Monthly Archives: June 2010
Listening to one of my favorite podcasts, Speaking of Faith, while taking a long walk yesterday morning, I was struck again by how coherent the voices are if we have the ears for them. Ellen Davis, professor of “Bible and Practical Theology at Duke University, talks about the theological underpinnings of caring for the land. She recalls the repetition of the phrase “God saw that it was good” as creation unfolded and said it could be translated as “God saw how beautiful it was.” Embedded in the interview are recordings of Wendell Berry reading his poetry in that slow, careful manner poetry must be read. The poet’s voice, and the word arrangement on the page, are created things – things that taketheir time and must be taken in slowly to actually receive them. Davis remarks that Wendell Berry has said himself that “poetry cannot be read in distraction” and that whatever slows us down must be valued “and maybe is a gift and even a calling from God.”
Don’t all wise people say something like this? That we must be present to the place we are in order to remember the place we hold in the order of things?
So the final numbers for 2009-10:
- 2550 breakfasts served at the labor pools through the Breakfast Brigade;
- 2,983 folks joined us for a meal at Dorothy’s Cafe
- 29 different people stayed with us 185 nights over the past year
And we shared a cup of coffee and some snacks with hundreds of people on Tuesdays and Thursdays this past semester at the new coffee house project. We don’t keep track of how many blankets we give out, or clothes, how many extra meals folks join us for outside of the Brigade and Cafe, nor how many folks just stop by for mail, or to make a phone call, or just chat and rest a bit.
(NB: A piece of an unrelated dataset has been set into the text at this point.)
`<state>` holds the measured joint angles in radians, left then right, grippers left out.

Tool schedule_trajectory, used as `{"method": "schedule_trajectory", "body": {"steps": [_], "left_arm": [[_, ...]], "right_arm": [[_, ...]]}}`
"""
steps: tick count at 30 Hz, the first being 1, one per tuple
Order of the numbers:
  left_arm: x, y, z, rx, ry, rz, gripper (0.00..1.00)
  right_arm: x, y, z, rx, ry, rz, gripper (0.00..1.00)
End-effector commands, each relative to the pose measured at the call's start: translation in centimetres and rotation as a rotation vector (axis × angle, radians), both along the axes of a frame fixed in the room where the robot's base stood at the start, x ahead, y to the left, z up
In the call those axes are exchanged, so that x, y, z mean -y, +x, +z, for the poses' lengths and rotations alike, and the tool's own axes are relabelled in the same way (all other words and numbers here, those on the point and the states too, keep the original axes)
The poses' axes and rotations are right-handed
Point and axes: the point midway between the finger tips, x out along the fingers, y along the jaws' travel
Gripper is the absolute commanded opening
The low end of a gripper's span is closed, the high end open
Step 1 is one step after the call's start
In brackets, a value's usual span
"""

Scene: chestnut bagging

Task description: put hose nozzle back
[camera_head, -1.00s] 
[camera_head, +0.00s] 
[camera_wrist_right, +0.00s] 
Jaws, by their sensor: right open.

I do the “numbers” at the end of every year. I know some of you might not understand my fascination with statistics. I’ve tried to explain that honestly it comes from my baseball background and how much I love to check the box scores every morning during the season–seeing who hit home runs, how many batters a certain pitcher struck out, who is leading the league in RBIs, etc. This is all true. But there’s another reason too.
Numbers matter to me because sometimes I get lost in the day-to-day of what we do, in all the faces passing by, in all the stories of all the different people who are dealing with struggles in their lives. So many of the folks who leave the house, you just don’t know what or if you’ve done anything for them that really matters. It all feels so much like a drop in the proverbial bucket, and you wonder if it adds up to making any difference at all.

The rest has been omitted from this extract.